Francois Ozon’s Potiche (aka Trophy Wife) is set in a French provincial town in 1977, the year in which Ozon was just ten years old.  To make this film seems important for the director to allow him to come to terms with the results of his dedication to cinema after twenty years of a successful career.  It is Ozon’s adieu to French cinema as an artform which addressing life in its entirety, not just particular problems of life.  Ozon was never himself part of that kind of cinema:  he was too young when it was at its peak and he needed to resolve for himself in his films a number of specific existential problems.  It was also very difficult for the director to overcome the commercial aspects of cinema.  Making Potiche was for Ozon even more important than overcoming the fact that he wasn’t able to make this kind of film (addressing life in its wholeness) before. Potiche is also Ozon’s nostalgic farewell to artistic cinema with political awareness (not just a political film).  

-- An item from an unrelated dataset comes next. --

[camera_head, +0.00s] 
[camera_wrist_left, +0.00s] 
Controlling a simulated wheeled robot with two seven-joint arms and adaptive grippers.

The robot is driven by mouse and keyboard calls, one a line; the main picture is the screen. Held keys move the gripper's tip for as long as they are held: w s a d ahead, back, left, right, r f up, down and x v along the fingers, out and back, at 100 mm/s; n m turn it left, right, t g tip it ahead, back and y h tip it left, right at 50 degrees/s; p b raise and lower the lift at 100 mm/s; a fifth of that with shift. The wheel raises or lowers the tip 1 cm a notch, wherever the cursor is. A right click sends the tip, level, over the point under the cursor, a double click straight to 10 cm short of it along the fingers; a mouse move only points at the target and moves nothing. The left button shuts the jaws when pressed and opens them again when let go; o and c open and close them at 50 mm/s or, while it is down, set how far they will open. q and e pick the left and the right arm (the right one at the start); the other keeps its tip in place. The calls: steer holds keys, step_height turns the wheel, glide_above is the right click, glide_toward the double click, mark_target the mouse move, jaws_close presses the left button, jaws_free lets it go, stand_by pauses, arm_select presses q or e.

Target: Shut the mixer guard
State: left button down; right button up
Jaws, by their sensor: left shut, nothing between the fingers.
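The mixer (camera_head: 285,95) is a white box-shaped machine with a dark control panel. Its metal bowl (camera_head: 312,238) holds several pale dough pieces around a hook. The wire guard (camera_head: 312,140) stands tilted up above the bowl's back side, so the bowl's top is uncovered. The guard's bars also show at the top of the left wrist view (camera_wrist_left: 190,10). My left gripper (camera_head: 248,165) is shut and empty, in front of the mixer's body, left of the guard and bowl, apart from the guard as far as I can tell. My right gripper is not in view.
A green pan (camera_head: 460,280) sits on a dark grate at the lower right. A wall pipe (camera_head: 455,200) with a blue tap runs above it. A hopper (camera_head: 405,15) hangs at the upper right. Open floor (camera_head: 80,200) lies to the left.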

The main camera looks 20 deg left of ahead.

In a way, as a director and a thinker, Ozon was always a potiche of European cinema.  He never addressed life in a wholeness that could include a political aspect with its existentialist naturalism.  Only now, with this film of 2010, Ozon is psychologically and artistically strong enough to overcome these limitations and become the real (albeit nostalgic) inheritor of a kind of cinema that has almost ceased to exist - Godard and Resnais are the last living giants of that kind of cinematic art.  Ozon’s film gives today’s filmgoers a chance to appreciate a kind of cinema that is more concerned with life and its political concerns than its prevailing commercial counterpart.